**What needs to be done:** Copy exactly the stretch of lines from the one holding "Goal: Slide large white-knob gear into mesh" through the last line of the data below, inclusive. Leave out pictures.

**Dataset excerpt:**
%%

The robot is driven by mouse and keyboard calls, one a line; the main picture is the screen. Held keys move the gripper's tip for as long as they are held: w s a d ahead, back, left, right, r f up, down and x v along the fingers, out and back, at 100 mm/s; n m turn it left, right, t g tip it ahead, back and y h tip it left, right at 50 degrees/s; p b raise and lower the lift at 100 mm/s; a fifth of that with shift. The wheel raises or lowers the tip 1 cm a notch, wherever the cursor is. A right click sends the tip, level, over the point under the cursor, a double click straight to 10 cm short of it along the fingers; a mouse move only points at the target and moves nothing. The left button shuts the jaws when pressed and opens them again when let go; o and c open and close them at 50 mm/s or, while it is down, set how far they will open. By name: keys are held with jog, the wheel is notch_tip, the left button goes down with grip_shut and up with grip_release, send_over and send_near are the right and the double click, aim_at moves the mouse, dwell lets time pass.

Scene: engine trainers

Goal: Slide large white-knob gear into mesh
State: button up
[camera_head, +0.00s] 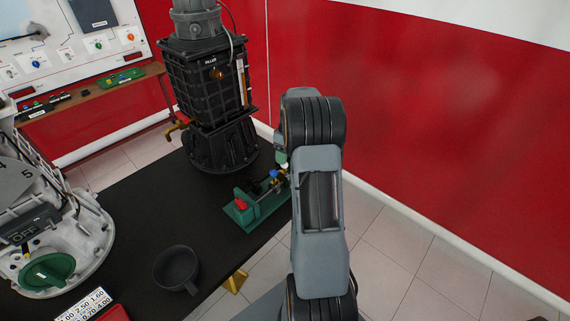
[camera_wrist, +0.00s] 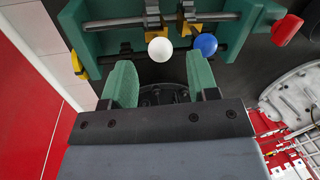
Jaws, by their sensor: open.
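A green gear trainer (camera_wrist: 115,43) with shafts sits on the black table; it also shows in the head view (camera_head: 245,212), partly hidden by my arm. In the wrist view a white knob (camera_wrist: 160,49) and a blue knob (camera_wrist: 205,45) stand side by side. Dark gears with yellow parts sit behind them on the shaft (camera_wrist: 115,23). A red knob (camera_wrist: 287,30) is at the trainer's right end. My gripper (camera_wrist: 158,85) has two green fingers, open and empty. The white knob lies just beyond the fingertips, between their lines, apart from both.
A tall black filler unit (camera_head: 208,85) stands behind the trainer. A dark cup (camera_head: 176,270) stands on the black table (camera_head: 135,235) at the front. A grey machine with a green knob (camera_head: 47,272) is at left. A red wall (camera_head: 420,110) rises at right.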

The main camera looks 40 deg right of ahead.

%%

**Solution to this exercise:**
Goal: Slide large white-knob gear into mesh
State: button up
[camera_head, +0.00s] 
[camera_wrist, +0.00s] 
Jaws, by their sensor: open.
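A green gear trainer (camera_wrist: 115,43) with shafts sits on the black table; it also shows in the head view (camera_head: 245,212), partly hidden by my arm. In the wrist view a white knob (camera_wrist: 160,49) and a blue knob (camera_wrist: 205,45) stand side by side. Dark gears with yellow parts sit behind them on the shaft (camera_wrist: 115,23). A red knob (camera_wrist: 287,30) is at the trainer's right end. My gripper (camera_wrist: 158,85) has two green fingers, open and empty. The white knob lies just beyond the fingertips, between their lines, apart from both.
A tall black filler unit (camera_head: 208,85) stands behind the trainer. A dark cup (camera_head: 176,270) stands on the black table (camera_head: 135,235) at the front. A grey machine with a green knob (camera_head: 47,272) is at left. A red wall (camera_head: 420,110) rises at right.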

The main camera looks 40 deg right of ahead.

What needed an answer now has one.